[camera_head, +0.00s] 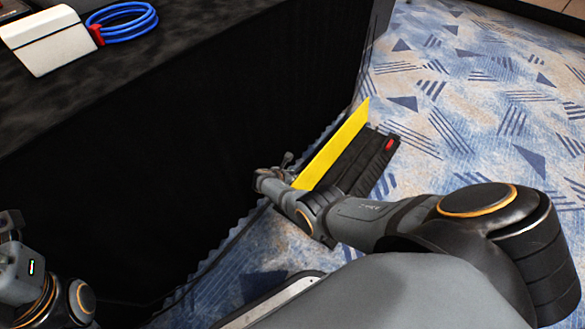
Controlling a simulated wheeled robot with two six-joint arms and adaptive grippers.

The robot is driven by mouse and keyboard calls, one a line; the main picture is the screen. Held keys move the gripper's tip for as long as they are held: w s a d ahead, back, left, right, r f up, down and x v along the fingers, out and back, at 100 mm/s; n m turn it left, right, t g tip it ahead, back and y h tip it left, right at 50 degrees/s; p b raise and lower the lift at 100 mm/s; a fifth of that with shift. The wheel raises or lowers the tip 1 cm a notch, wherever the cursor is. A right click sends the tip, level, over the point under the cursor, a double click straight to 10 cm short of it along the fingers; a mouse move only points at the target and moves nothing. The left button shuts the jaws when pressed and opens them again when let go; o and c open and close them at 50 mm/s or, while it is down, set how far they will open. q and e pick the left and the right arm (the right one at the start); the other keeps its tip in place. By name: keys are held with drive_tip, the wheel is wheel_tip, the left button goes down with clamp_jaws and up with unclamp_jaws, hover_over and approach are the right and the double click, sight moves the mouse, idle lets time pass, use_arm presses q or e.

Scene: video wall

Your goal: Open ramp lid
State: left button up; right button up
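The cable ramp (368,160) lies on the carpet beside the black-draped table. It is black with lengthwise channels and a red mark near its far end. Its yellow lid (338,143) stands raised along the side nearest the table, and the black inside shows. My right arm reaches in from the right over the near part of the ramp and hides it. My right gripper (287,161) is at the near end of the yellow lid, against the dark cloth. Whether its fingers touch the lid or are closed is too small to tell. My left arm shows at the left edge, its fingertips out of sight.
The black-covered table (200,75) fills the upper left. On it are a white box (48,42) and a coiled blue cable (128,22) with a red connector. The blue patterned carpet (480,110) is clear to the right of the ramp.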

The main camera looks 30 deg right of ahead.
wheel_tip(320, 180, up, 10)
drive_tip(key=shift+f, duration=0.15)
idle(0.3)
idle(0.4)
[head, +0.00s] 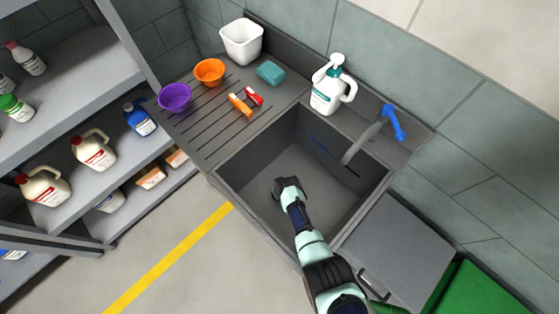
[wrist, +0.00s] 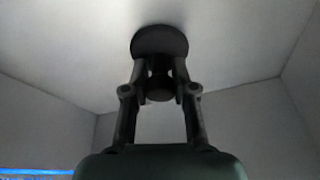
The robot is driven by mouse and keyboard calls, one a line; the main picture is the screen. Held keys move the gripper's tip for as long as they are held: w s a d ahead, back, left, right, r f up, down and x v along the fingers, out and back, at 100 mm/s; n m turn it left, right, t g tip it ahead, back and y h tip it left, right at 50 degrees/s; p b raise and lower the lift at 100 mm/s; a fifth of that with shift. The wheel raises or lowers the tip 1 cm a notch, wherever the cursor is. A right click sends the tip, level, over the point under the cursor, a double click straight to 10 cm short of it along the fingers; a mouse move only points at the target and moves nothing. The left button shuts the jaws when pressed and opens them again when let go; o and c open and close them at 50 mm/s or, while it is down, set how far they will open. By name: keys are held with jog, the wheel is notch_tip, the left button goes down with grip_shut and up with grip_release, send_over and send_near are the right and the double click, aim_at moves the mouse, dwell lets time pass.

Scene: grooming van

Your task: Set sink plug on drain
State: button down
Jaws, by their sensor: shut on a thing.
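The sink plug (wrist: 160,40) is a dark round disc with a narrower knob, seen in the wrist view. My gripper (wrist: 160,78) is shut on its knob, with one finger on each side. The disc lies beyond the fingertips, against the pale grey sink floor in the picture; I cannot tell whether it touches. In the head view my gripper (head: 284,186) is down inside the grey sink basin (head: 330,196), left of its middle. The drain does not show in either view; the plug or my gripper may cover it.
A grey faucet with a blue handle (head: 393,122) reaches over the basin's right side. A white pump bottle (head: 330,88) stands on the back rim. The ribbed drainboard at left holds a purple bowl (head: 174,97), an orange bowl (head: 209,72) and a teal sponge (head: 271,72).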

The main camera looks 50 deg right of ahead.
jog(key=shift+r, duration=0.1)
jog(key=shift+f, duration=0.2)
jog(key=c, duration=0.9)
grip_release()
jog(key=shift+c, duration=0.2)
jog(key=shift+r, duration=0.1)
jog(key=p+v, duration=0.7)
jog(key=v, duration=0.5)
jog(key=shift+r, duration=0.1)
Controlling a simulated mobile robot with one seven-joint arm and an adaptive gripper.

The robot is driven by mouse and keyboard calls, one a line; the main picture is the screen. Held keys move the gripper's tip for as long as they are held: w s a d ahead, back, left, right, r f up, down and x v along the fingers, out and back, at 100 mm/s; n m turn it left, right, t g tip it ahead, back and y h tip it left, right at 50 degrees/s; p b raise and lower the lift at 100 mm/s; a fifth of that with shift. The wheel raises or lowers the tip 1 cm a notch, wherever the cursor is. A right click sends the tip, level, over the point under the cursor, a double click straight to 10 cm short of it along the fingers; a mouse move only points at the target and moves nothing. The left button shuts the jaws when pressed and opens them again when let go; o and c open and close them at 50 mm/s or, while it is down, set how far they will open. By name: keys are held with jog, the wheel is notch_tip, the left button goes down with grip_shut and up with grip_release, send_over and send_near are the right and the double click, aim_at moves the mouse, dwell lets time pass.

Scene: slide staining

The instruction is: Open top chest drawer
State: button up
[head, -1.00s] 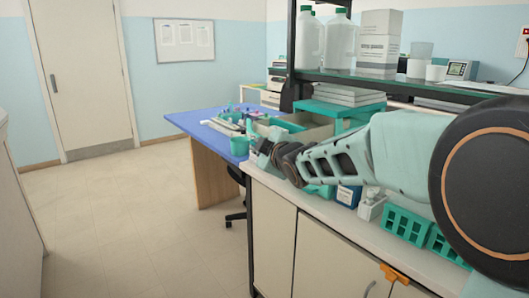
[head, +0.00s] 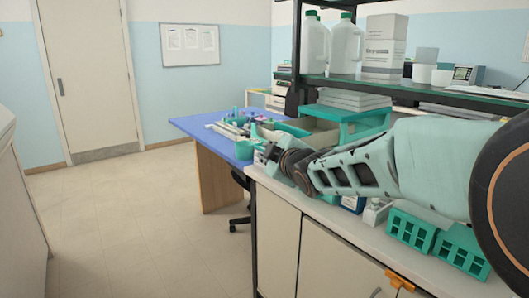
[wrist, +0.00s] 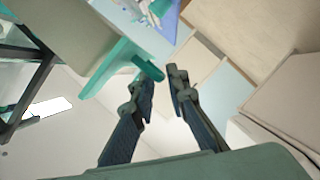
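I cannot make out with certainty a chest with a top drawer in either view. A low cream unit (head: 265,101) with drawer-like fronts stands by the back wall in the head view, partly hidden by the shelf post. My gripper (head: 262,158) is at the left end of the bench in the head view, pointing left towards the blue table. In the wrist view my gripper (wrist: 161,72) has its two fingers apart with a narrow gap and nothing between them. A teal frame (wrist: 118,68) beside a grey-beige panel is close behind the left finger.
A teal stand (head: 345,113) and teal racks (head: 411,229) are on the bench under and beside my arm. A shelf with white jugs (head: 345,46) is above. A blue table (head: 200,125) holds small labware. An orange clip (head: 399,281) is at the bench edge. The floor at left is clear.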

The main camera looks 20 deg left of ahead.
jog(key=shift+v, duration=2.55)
■ ■ ■
Output, exactly, all the records above; include no pictures.

[camera_head, +0.00s] 
Controlling a simulated wheeled robot with two six-joint arms and adaptive grippers.

The robot is driven by mouse and keyboard calls, one a line; the main picture is the screen. Held keys move the gripper's tip for as long as they are held: w s a d ahead, back, left, right, r f up, down and x v along the fingers, out and back, at 100 mm/s; n m turn it left, right, t g tip it ahead, back and y h tip it left, right at 50 degrees/s; p b raise and lower the lift at 100 mm/s; a fifth of that with shift. The wheel raises or lowers the tip 1 cm a notch, wherever the cursor is. A right click sends the tip, level, over the point under the cursor, a double click straight to 10 cm short of it along the fingers; a mouse move only points at the target and moves nothing. The left button shuts the jaws when pressed and opens them again when let go; o and c open and close them at 50 mm/s or, while it is down, set how far they will open. q and e pick the left and the right arm (the right one at the start); the other keeps its tip in place. By name: keys are held with drive_tip, the wheel is wheel_tip, the left button goes down with clamp_jaws and up with unclamp_jaws, hover_over and approach are the right and the double click, sight moves the mouse, idle lets time pass, use_arm presses q or e.

Scene: video wall

Your goal: Open ramp lid
State: left button up; right button up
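The cable ramp (368,160) lies on the carpet beside the black-draped table. It is black with lengthwise channels and a red mark near its far end. Its yellow lid (338,143) stands raised along the side nearest the table, and the black inside shows. My right arm reaches in from the right over the near part of the ramp and hides it. My right gripper (287,161) is at the near end of the yellow lid, against the dark cloth. Whether its fingers touch the lid or are closed is too small to tell. My left arm shows at the left edge, its fingertips out of sight.
The black-covered table (200,75) fills the upper left. On it are a white box (48,42) and a coiled blue cable (128,22) with a red connector. The blue patterned carpet (480,110) is clear to the right of the ramp.

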The main camera looks 30 deg right of ahead.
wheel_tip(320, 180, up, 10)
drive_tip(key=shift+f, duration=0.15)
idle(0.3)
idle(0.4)
[head, +0.00s] 
[wrist, +0.00s] 
The robot is driven by mouse and keyboard calls, one a line; the main picture is the screen. Held keys move the gripper's tip for as long as they are held: w s a d ahead, back, left, right, r f up, down and x v along the fingers, out and back, at 100 mm/s; n m turn it left, right, t g tip it ahead, back and y h tip it left, right at 50 degrees/s; p b raise and lower the lift at 100 mm/s; a fifth of that with shift. The wheel raises or lowers the tip 1 cm a notch, wherever the cursor is. A right click sends the tip, level, over the point under the cursor, a double click straight to 10 cm short of it along the fingers; a mouse move only points at the target and moves nothing. The left button shuts the jaws when pressed and opens them again when let go; o and c open and close them at 50 mm/s or, while it is down, set how far they will open. By name: keys are held with jog, the wheel is notch_tip, the left button goes down with grip_shut and up with grip_release, send_over and send_near are the right and the double click, aim_at moves the mouse, dwell lets time pass.

Scene: grooming van

Your task: Set sink plug on drain
State: button down
Jaws, by their sensor: shut on a thing.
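The sink plug (wrist: 160,40) is a dark round disc with a narrower knob, seen in the wrist view. My gripper (wrist: 160,78) is shut on its knob, with one finger on each side. The disc lies beyond the fingertips, against the pale grey sink floor in the picture; I cannot tell whether it touches. In the head view my gripper (head: 284,186) is down inside the grey sink basin (head: 330,196), left of its middle. The drain does not show in either view; the plug or my gripper may cover it.
A grey faucet with a blue handle (head: 393,122) reaches over the basin's right side. A white pump bottle (head: 330,88) stands on the back rim. The ribbed drainboard at left holds a purple bowl (head: 174,97), an orange bowl (head: 209,72) and a teal sponge (head: 271,72).

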The main camera looks 50 deg right of ahead.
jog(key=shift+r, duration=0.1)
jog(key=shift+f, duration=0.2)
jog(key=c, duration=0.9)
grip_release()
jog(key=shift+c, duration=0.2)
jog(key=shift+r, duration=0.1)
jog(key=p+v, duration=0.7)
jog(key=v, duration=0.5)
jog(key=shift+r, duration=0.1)
Controlling a simulated mobile robot with one seven-joint arm and an adaptive gripper.

The robot is driven by mouse and keyboard calls, one a line; the main picture is the screen. Held keys move the gripper's tip for as long as they are held: w s a d ahead, back, left, right, r f up, down and x v along the fingers, out and back, at 100 mm/s; n m turn it left, right, t g tip it ahead, back and y h tip it left, right at 50 degrees/s; p b raise and lower the lift at 100 mm/s; a fifth of that with shift. The wheel raises or lowers the tip 1 cm a notch, wherever the cursor is. A right click sends the tip, level, over the point under the cursor, a double click straight to 10 cm short of it along the fingers; a mouse move only points at the target and moves nothing. The left button shuts the jaws when pressed and opens them again when let go; o and c open and close them at 50 mm/s or, while it is down, set how far they will open. By name: keys are held with jog, the wheel is notch_tip, the left button goes down with grip_shut and up with grip_release, send_over and send_near are the right and the double click, aim_at moves the mouse, dwell lets time pass.

Scene: slide staining

The instruction is: Open top chest drawer
State: button up
[head, -1.00s] 
[head, +0.00s] 
[wrist, +0.00s] 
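I cannot make out with certainty a chest with a top drawer in either view. A low cream unit (head: 265,101) with drawer-like fronts stands by the back wall in the head view, partly hidden by the shelf post. My gripper (head: 262,158) is at the left end of the bench in the head view, pointing left towards the blue table. In the wrist view my gripper (wrist: 161,72) has its two fingers apart with a narrow gap and nothing between them. A teal frame (wrist: 118,68) beside a grey-beige panel is close behind the left finger.
A teal stand (head: 345,113) and teal racks (head: 411,229) are on the bench under and beside my arm. A shelf with white jugs (head: 345,46) is above. A blue table (head: 200,125) holds small labware. An orange clip (head: 399,281) is at the bench edge. The floor at left is clear.

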The main camera looks 20 deg left of ahead.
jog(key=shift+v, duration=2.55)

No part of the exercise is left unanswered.